**Information shown**
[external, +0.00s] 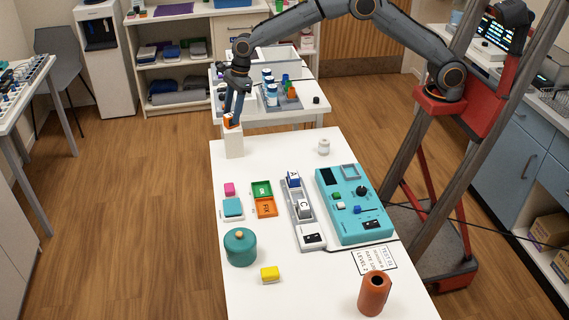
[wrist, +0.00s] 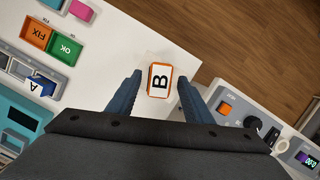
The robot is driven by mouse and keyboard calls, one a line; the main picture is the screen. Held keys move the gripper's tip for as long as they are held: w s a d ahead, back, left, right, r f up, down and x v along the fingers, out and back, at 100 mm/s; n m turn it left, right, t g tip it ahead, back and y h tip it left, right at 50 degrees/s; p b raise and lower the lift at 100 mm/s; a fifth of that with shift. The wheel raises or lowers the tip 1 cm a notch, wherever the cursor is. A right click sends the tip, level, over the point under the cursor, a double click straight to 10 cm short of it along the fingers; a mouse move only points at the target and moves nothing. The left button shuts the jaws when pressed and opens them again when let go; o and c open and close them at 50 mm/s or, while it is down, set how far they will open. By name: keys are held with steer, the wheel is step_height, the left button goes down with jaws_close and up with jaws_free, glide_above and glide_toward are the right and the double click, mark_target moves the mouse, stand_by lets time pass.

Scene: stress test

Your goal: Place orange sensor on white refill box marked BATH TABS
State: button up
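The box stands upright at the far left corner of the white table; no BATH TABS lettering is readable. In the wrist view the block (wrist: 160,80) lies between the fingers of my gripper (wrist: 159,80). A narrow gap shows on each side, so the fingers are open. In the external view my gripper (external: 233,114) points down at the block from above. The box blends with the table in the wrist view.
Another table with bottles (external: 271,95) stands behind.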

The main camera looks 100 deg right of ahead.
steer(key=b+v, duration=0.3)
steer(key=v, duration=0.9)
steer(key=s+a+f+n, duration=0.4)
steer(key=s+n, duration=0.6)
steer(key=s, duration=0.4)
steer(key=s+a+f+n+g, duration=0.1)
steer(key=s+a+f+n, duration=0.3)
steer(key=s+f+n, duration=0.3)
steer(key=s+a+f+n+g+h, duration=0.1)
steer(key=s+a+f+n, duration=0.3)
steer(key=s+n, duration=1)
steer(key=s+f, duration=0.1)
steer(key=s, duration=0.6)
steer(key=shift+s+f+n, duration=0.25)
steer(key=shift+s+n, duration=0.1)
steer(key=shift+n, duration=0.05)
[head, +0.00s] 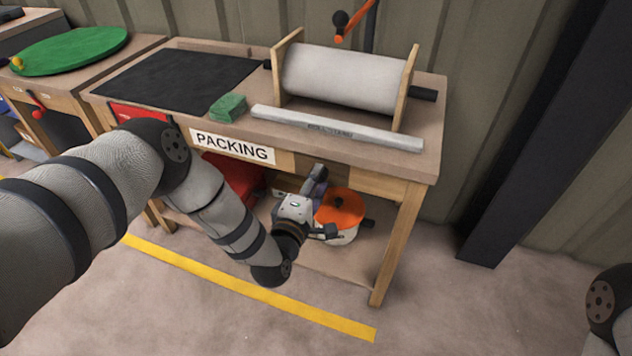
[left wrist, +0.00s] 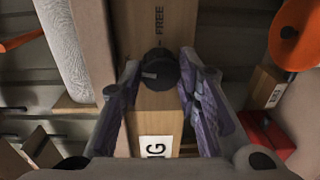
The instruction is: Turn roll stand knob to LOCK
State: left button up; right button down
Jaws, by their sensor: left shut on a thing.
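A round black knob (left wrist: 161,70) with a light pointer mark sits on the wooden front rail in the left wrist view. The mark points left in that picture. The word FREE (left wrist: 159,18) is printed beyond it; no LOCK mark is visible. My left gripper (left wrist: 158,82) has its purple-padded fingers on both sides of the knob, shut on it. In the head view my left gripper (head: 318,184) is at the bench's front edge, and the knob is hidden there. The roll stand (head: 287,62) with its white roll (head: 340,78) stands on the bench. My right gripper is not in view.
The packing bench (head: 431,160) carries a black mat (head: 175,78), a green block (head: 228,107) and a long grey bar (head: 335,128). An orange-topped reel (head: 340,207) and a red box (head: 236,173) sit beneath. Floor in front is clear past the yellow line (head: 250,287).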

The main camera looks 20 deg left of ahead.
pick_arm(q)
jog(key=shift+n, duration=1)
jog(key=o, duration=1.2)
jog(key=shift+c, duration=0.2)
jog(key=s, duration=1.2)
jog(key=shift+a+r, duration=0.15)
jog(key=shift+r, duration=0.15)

* * *

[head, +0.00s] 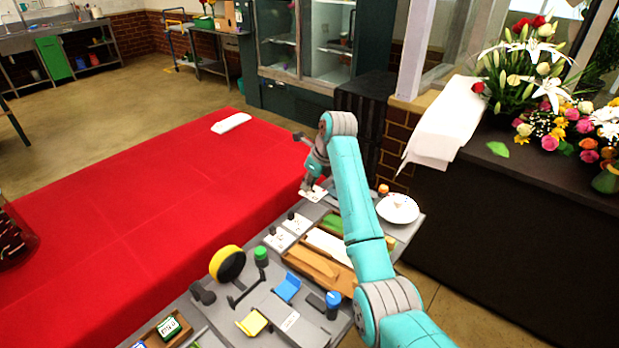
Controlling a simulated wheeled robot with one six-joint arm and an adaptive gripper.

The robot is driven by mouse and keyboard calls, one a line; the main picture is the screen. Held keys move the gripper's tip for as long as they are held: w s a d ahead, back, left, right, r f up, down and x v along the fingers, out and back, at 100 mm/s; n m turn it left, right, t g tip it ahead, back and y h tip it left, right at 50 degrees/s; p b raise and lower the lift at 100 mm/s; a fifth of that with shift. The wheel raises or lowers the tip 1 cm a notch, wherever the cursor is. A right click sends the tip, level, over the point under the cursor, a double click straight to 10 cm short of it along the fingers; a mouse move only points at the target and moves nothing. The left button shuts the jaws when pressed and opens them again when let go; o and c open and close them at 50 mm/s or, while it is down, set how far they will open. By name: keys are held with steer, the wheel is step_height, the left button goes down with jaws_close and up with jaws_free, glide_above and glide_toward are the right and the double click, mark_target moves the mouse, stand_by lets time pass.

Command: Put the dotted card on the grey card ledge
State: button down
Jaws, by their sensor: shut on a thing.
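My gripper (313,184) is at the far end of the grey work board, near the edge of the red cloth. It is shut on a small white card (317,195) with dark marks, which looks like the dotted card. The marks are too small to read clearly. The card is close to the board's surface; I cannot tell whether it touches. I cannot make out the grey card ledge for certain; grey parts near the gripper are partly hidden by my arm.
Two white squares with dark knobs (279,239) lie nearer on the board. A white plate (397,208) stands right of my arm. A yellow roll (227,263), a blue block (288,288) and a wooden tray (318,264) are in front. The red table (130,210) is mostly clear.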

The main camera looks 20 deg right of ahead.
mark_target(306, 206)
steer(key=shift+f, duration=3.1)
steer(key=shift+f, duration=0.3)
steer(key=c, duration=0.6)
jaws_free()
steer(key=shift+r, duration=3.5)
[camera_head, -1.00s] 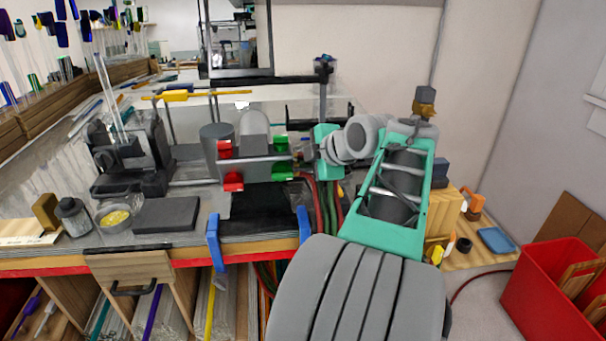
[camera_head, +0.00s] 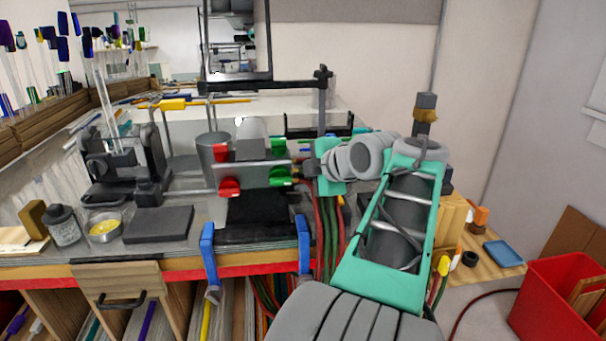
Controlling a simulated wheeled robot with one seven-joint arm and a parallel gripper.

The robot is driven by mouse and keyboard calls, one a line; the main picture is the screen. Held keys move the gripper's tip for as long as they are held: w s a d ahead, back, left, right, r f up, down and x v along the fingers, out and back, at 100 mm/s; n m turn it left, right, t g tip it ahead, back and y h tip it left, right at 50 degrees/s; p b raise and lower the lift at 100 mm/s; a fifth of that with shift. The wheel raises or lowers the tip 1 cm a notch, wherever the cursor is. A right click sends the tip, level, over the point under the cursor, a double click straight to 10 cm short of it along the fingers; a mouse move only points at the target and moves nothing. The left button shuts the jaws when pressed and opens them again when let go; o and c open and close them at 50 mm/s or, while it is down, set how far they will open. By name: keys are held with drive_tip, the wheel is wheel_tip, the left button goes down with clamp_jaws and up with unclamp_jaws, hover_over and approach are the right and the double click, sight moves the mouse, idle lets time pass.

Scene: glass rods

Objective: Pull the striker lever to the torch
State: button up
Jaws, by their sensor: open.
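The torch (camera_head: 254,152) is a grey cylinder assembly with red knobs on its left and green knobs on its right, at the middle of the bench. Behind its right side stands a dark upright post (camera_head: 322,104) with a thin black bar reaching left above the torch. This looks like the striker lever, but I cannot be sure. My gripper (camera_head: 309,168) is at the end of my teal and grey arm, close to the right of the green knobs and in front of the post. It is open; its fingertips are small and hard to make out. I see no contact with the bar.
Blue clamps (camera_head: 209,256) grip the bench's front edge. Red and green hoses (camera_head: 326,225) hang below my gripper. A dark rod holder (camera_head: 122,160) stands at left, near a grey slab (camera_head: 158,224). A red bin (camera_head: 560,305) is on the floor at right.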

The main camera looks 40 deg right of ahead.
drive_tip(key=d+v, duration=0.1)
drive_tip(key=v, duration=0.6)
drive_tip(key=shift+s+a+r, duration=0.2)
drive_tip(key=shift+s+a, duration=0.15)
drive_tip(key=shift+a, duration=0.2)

**Written exercise**
Determine how many lines in the records contain "joint", and reply with the number only.

**Finished task**
2